This article is dedicated to my love Aida.

Introduction

This article describes a practical mathematical parser - an interactive program that can be used to perform basic arithmetic operations. In fact, in order to keep understanding of this article simple, I prefer to avoid any unnecessary items so you cannot rely on this program as a real calculator and it just works with integers and it can parse an expression with + , - , * , / , ( , ).

When I first started thinking about writing code to calculate a mathematical expression, I soon realized that it wasn't that easy [at least for me]. I had to delve into such concepts as parsing, tokens, lexical analysis, node trees and tables, etc.

The rules of the algorithm were the same ones we learned in algebra. For example: multiply (or divide) before adding or subtracting; start with inner parentheses and work outwards; if a pair of binary operators have equal precedence, perform the left operator of the pair first.

Here is its screen shot:

csharpcalc.jpg

Using the Code

The idea of this calculator or better to say math parser is think in tree and node way. I think the following picture can explain the whole idea:

a+b*c*(d-e)

img004.gif

You can see the algorithm of multiplying (or dividing) before adding or subtracting; starting with inner parentheses and working outwards; if a pair of binary operators have equal precedence, performing the left operator of the pair first.

At first, I made ParseExpr() function. This function + or - two operands with each other but before that checks if there is any * or / after each operand or not so it calls ParseFactor() function which is made to * or / two operands. Of course it checks if there is any expression in a pair of parenthesis or not, so it calls ParseTerm() function to check those expressions between braces, then at this point it reaches the value so we should parse it so then it calls ParseNumber().

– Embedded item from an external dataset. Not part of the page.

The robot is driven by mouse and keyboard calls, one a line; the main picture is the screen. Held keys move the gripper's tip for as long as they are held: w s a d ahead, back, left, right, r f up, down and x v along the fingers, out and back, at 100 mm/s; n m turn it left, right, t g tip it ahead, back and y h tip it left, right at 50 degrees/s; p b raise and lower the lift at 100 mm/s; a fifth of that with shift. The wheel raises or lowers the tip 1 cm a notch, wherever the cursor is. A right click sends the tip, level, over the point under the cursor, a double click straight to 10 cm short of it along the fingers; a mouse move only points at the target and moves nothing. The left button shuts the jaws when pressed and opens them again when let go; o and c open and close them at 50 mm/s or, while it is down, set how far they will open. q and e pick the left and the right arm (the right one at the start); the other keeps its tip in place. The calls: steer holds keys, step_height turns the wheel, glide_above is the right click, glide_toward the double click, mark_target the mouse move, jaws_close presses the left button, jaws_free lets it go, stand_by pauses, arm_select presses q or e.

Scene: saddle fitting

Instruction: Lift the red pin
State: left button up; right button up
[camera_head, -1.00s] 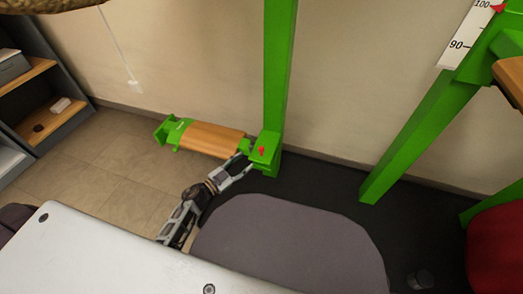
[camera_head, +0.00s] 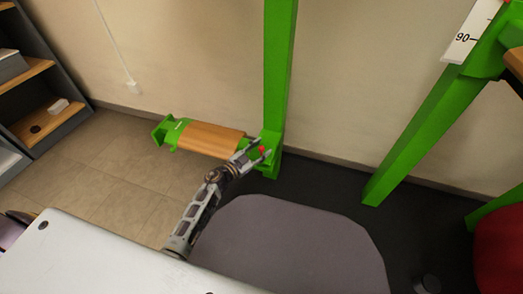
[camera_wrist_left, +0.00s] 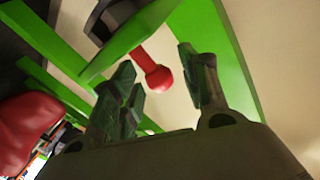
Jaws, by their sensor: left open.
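The red pin (camera_wrist_left: 150,68) shows in the left wrist view with a round knob on a short red shaft. In the head view the pin (camera_head: 262,149) is a small red spot at the green post's foot. My left gripper (camera_wrist_left: 165,85) is open. Its two fingers stand on either side of the knob, and I cannot tell whether either touches it. In the head view the gripper (camera_head: 256,155) is at the post's base, partly covering it. My right gripper is not in view.
A green bracket with a wooden board (camera_head: 208,138) extends left from the green post (camera_head: 279,70). A grey rounded panel (camera_head: 290,245) lies in front. A second green post (camera_head: 420,135) and a red object (camera_head: 500,245) stand at right. Shelves (camera_head: 40,90) are at left.

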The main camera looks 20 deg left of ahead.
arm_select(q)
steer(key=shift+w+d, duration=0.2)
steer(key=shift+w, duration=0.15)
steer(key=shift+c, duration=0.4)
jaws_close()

For example above at first it calls ParseExpr(Expression) -> ParseFactor(Expression) -> ParseTerm(Expression) -> ParseNumber(Expression) and it returns a and then it cuts the Expression to +b*c*(d-e) so the returned value from ParseNumber goes to op and then it checks the first character to see if it is plus and there it is, so it cuts the Expression to b*c*(d-e) and then it repeats the last actions and makes up the above tree.

Blocks of code:

using System;
using System.Collections.Generic;
using System.Linq;
using System.Text;

namespace csharpcalc
{
    class Expression
    {
        public int ParseExpr(ref string expr)
        {
            int op , op1;
            op = ParseFactor(ref expr);
            if (expr.Length != 0 )
            {
                if (expr[0] == '+')
                {
                    expr = expr.Substring(1, expr.Length - 1);
                    op1 = ParseExpr(ref expr);
                    op += op1;
                }
                else if (expr[0] == '-')
                {
                    expr = expr.Substring(1, expr.Length - 1);
                    op1 = ParseExpr(ref expr);
                    op -= op1;
                }
            }
            return op;
        }
        public int ParseFactor(ref string expr)
        {
            int op, op1;
            op = ParseTerm(ref expr);
            if (expr.Length != 0)
            {
                if (expr[0] == '*')
                {
                    expr = expr.Substring(1, expr.Length - 1);
                    op1 = ParseFactor(ref expr);
                    op *= op1;
                }
                else if (expr[0] == '/')
                {
                    expr = expr.Substring(1, expr.Length - 1);
                    op1 = ParseFactor(ref expr);
                    op /= op1;
                }
            }
            return op;
         }
        public int ParseTerm(ref string expr)
        {
            int returnValue = 0;
            if (expr.Length != 0)
            {
                if (char.IsDigit(expr[0]))
                { 
                    returnValue = ParseNumber(ref expr);
                    return returnValue;
                }
                else if (expr[0] == '(')
                {
                    expr = expr.Substring(1, expr.Length - 1);
                    returnValue = ParseExpr(ref expr);
                    return returnValue;
                }
                else if (expr[0] == ')')
                    expr = expr.Substring(1, expr.Length - 1);
            }
            return returnValue;
        }
        public int ParseNumber(ref string expr)
        {
            string numberTemp = "";
            for (int i = 0; i < expr.Length && char.IsDigit(expr[i]); i++)
            {
                if (char.IsDigit(expr[0]))
                {
                    numberTemp += expr[0];
                    expr = expr.Substring(1, expr.Length - 1);
                }
            }
            return int.Parse(numberTemp);
        }
    }
}

If You Want To ...

If you want to complete this project in order to accept double numbers too, you can add if-block in ParseNumber() method that even if char.IsDigit() was false, check if it is "." and if it is so, add it to the numberTemp and then cast it.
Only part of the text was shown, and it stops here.